En efecto, lo que en este grupo sustituye a la rutinaria explotación de una ubicación privilegiada en el circuito comercial es la tendencia a la especulación; sin duda esta tendencia es presentada, y no sin orgullo, como un progreso respecto de la antes dominante: Tomás Antonio Romero, el más poderoso de esos comerciantes de nuevo estilo, iba a contraponer al comercio “sedentario y pasivo” antes dominante el “descubridor de provincias, colonias y reinos totalmente desconocidos”[31] que él practicaba. Pero esta nueva audacia no es premiada –no podría serlo en los tiempos revueltos que para el comercio mundial inauguran las guerras revolucionarias y napoleónicas– con la conquista estable de nuevas rutas y nuevos mercados; la nueva vía de acceso a la prosperidad consiste en acumular golpes afortunados utilizando, con la necesaria versatilidad, una coyuntura esencialmente variable. Algo de esto encontramos precisamente en los complicados negocios de Romero: importador de esclavos, exportador hacia el Índico, realiza operaciones tan especiales como la introducción de tabaco brasileño, cuya extracción estaba prohibida, y que puede llevar adelante gracias al público apoyo de la autoridad virreinal.
Sería absurdo nuevamente transformar esta caracterización en una suerte de reproche póstumo; lo mismo que sus predecesores de la ruta de Cádiz, estos comerciantes-descubridores actuaban en el marco de una coyuntura que no podían ignorar a riesgo de su propia ruina. En todo caso, el arte de comerciar por ellos elaborado está tanto en la base de su rápido ocaso como en la de su previa prosperidad. El ascenso comercial que ellos aportaron a Buenos Aires fue ciertamente efímero; concluido su ciclo, mostraron aún menos capacidad que los comerciantes adictos a la ruta gaditana para sobrevivir a los cambios aportados por el comercio libre con el extranjero y la revolución. La fragilidad de su fortuna se vincula con la de la coyuntura de la que surge: el nacimiento de un centro de vida comercial autónoma en Buenos Aires se debe a la disminución simultánea del ascendiente de los centros europeos de los que la ciudad dependía. En guerra primero con Francia y luego con Inglaterra, España veía amenazada, y luego totalmente cortada, la vinculación con sus territorios ultramarinos. Toda una legislación de emergencia fue surgiendo para buscar paliativos a dicha situación, concediendo libertades comerciales antes obstinadamente negadas; esta legislación venía a reconocer la rápida disolución en que había entrado la unidad económica del imperio.
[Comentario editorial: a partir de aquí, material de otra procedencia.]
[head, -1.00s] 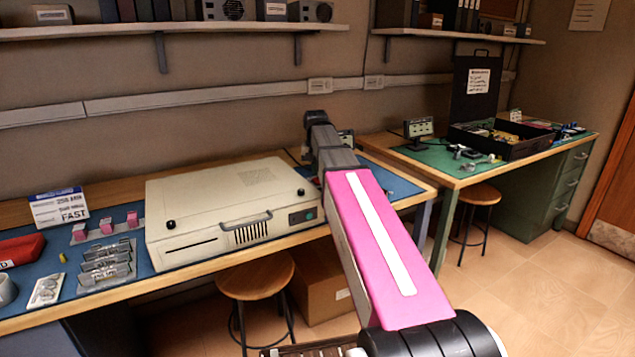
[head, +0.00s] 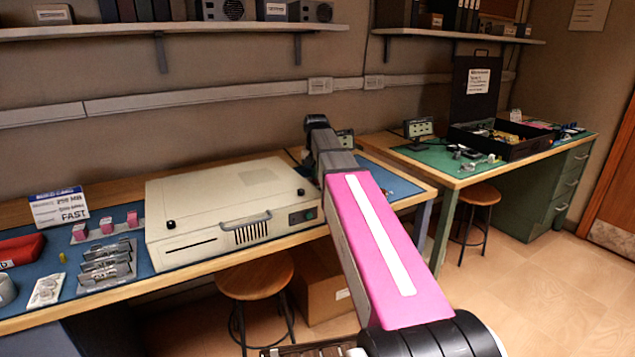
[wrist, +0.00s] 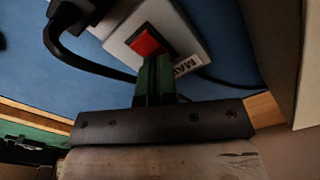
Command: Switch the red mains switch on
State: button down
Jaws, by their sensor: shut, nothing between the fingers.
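The red mains switch (wrist: 147,42) is a red rocker on a pale grey box (wrist: 180,30) in the wrist view, with a label partly reading "MA". My gripper (wrist: 154,62) is shut and empty, its green fingertips right at the lower edge of the red switch; whether they touch it I cannot tell. The rocker's tilt is hard to read. In the head view my pink arm reaches over the bench and hides the switch and my fingertips.
A black plug and cable (wrist: 70,15) sit at the left of the box. A cream computer case (head: 235,205) stands on the blue bench mat, left of my arm. A wooden stool (head: 256,277) stands under the bench front. A green-topped desk (head: 455,170) is farther right.

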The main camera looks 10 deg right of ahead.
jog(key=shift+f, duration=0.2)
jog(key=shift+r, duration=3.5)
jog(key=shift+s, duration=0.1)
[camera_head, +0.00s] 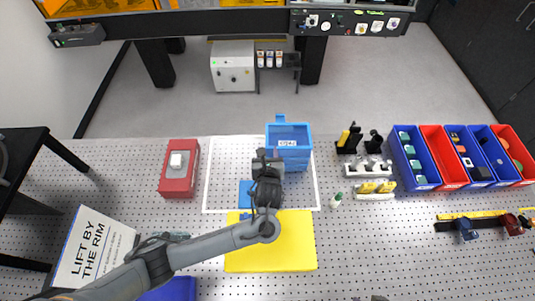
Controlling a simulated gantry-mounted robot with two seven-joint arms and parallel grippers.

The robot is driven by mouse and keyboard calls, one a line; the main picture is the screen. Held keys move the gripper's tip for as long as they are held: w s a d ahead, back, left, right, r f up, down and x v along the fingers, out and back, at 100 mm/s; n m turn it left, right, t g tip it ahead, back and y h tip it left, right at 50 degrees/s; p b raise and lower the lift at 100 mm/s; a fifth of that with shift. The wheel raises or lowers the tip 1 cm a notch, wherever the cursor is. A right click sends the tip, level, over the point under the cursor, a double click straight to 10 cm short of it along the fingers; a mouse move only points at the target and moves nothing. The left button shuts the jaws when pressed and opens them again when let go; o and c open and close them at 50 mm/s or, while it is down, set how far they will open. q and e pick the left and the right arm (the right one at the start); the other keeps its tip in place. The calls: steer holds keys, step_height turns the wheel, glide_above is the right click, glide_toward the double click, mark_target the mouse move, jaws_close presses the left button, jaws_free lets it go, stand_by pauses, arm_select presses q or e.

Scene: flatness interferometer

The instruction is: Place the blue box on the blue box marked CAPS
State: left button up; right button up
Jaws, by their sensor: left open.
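The open blue box with a white label (289,149) stands at the back of the white-outlined area; its lettering is too small to read surely, perhaps CAPS. Another blue piece (245,193) shows just left of my left arm, inside the outline; the arm hides part of it, so I cannot tell its full shape. My left gripper (268,157) is open, beside the front left of the labelled box. Whether it touches that box I cannot tell, and what lies right under it is hidden. My right gripper is not in view.
A yellow mat (293,245) lies under my left forearm. A red box (180,171) stands at left, near a "LIFT BY THE RIM" sign (93,247). Black and white holders (374,168) and red and blue bins (411,160) stand at right.

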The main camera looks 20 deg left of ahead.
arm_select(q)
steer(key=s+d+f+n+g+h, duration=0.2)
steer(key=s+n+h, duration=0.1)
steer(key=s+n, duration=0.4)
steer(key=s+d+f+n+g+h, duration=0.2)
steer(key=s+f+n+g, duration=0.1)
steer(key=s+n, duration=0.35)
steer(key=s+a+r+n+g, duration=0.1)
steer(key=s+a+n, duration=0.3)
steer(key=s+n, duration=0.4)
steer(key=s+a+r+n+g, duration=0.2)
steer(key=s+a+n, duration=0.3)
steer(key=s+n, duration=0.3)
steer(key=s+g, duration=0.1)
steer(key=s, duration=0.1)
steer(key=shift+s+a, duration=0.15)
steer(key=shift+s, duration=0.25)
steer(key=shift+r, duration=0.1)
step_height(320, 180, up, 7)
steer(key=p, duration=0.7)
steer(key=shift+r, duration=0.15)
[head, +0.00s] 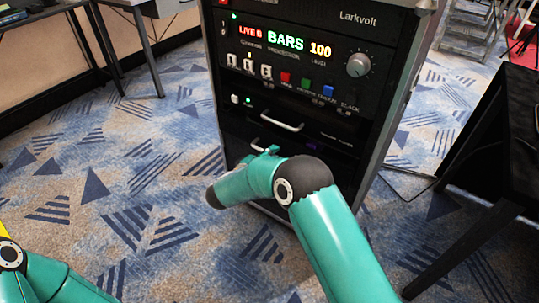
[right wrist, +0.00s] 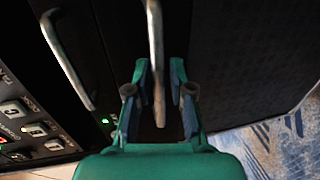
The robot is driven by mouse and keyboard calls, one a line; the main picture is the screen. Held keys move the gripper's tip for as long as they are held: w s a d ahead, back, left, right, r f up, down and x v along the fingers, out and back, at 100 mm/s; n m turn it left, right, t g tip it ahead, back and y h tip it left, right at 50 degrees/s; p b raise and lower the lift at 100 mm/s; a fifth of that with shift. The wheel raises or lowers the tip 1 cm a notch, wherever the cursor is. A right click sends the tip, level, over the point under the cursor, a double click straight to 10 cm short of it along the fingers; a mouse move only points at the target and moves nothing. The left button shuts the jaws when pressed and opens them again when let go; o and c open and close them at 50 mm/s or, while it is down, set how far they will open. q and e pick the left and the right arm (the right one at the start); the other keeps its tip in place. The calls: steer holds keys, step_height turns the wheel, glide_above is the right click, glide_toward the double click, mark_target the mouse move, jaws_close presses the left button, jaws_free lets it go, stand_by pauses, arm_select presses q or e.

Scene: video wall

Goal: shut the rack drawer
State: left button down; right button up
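The dark equipment rack (head: 365,100) stands in the middle of the head view, with two drawer fronts below its control panel. The upper drawer has a silver bar handle (head: 282,121), which also shows at the left in the right wrist view (right wrist: 66,58). The lower handle (right wrist: 156,55) is partly hidden by my arm in the head view. My right gripper (right wrist: 158,78) is open, with one finger on each side of the lower handle; I cannot tell whether they touch. How far the lower drawer stands out is unclear. My left gripper is out of view.
The rack's control panel (head: 290,65) with lit text, buttons and a knob is above the drawers. A black table (head: 500,150) stands close on the right, with a cable on the floor. The patterned carpet (head: 110,160) is open on the left.

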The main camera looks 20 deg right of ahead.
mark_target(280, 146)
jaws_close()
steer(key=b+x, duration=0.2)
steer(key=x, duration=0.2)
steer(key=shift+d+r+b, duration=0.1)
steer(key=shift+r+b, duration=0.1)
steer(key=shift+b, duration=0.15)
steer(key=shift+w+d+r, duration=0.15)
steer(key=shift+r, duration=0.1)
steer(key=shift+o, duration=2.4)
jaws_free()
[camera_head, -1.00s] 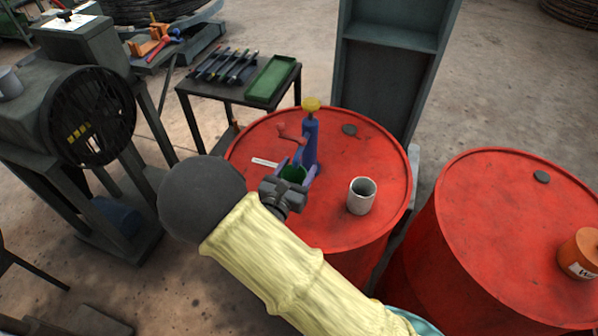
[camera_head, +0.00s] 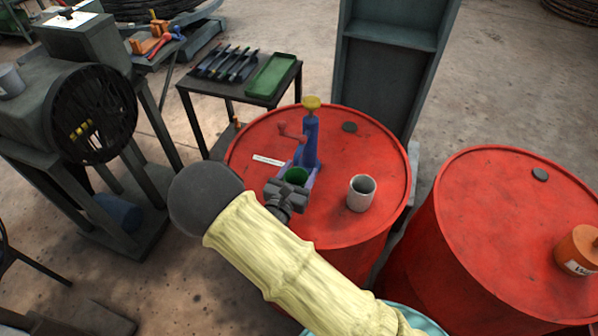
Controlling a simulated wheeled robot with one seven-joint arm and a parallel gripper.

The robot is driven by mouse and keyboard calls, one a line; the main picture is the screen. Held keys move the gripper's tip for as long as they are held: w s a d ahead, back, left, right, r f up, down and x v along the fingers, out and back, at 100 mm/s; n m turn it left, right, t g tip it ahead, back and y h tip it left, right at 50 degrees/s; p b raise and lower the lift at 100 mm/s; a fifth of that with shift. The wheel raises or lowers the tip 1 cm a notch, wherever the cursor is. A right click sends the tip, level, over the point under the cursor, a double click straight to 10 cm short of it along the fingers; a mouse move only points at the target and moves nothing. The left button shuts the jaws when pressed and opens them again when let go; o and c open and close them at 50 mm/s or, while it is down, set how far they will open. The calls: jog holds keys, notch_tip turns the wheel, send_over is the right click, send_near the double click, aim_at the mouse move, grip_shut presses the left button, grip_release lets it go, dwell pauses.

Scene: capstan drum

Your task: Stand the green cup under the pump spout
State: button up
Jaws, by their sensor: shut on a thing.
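The green cup (camera_head: 297,175) is upright at the near side of the blue pump (camera_head: 311,142), which stands on the red drum. Only the cup's rim and inside show; my gripper hides its lower part. My gripper (camera_head: 297,183) is shut on the cup, with a finger on each side of it. The pump has a yellow cap (camera_head: 311,103) on top and a red piece (camera_head: 290,133) reaching out to the left. I cannot tell whether the cup's base touches the drum or whether it is directly below the spout.
A second red drum (camera_head: 490,230) at the right bears an orange can (camera_head: 577,252).

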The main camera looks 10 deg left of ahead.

Estas liberalidades tan poco espontáneas (autorización para importar esclavos en buques de mercaderes porteños, 1791; autorización para nacionalizar buques con ese fin, 1793; autorización para el comercio activo y pasivo con las colonias extranjeras, 1795; autorización a los buques y comerciantes rioplatenses para intervenir activamente en el comercio con la Península, 1796; autorización para el comercio con países neutrales, 1797), retaceadas, apenas dejan de hacerse ineludibles (es el caso de la más importante de todas, la referente al comercio con los neutrales) sin duda significan menos para el surgimiento de un centro comercial autónomo en el Plata que la existencia de una situación internacional que ha deshecho la estructura comercial del mundo, obligando a la metrópoli a seguir esa nueva política.
Esa coyuntura no sólo disminuye la presión metropolitana; aleja también del escenario rioplatense a las potencias comerciales mejor consolidadas, sustituyéndolas por otras que utilizan la situación para ellas favorable: Buenos Aires conoce ahora los barcos de comercio de los Estados Unidos, las ciudades hanseáticas y los países nórdicos, Turquía… Pero esas nuevas potencias reemplazan mal a las que no pueden ya cumplir su función tradicional, y Buenos Aires llega a tener su propia flota mercantil (mediante nacionalizaciones de buques sorprendidos aquí por la guerra y también mediante construcciones de los astilleros correntinos y paraguayos, acostumbrados a armar buques fluviales más pequeños); con ella los porteños alcanzan sus nuevos mercados de Europa, América del Norte, África, las islas azucareras del Índico. Para la ciudad, acostumbrada a verse en el más extremo rincón del imperio, es esta una experiencia embriagadora; observadores habitualmente sobrios la proclaman situada en el “centro del mundo comerciante”.[32] Y en ese mundo transformado por la semirretracción de su centro europeo, Buenos Aires pasa a ocupar –si no el centro– un lugar de cierta importancia. El proceso es acelerado porque al semiaislamiento comercial lo acompaña el financiero: gracias a esto ha podido surgir en Nueva Inglaterra, sobre base financiera comparativamente endeble, un centro naval y comercial que se llega a contar entre los primeros del orbe; gracias a esto ha podido surgir en Buenos Aires un centro sin duda menos importante, pero de todos modos impensable sin aquel vacío de poder naval, comercial, financiero.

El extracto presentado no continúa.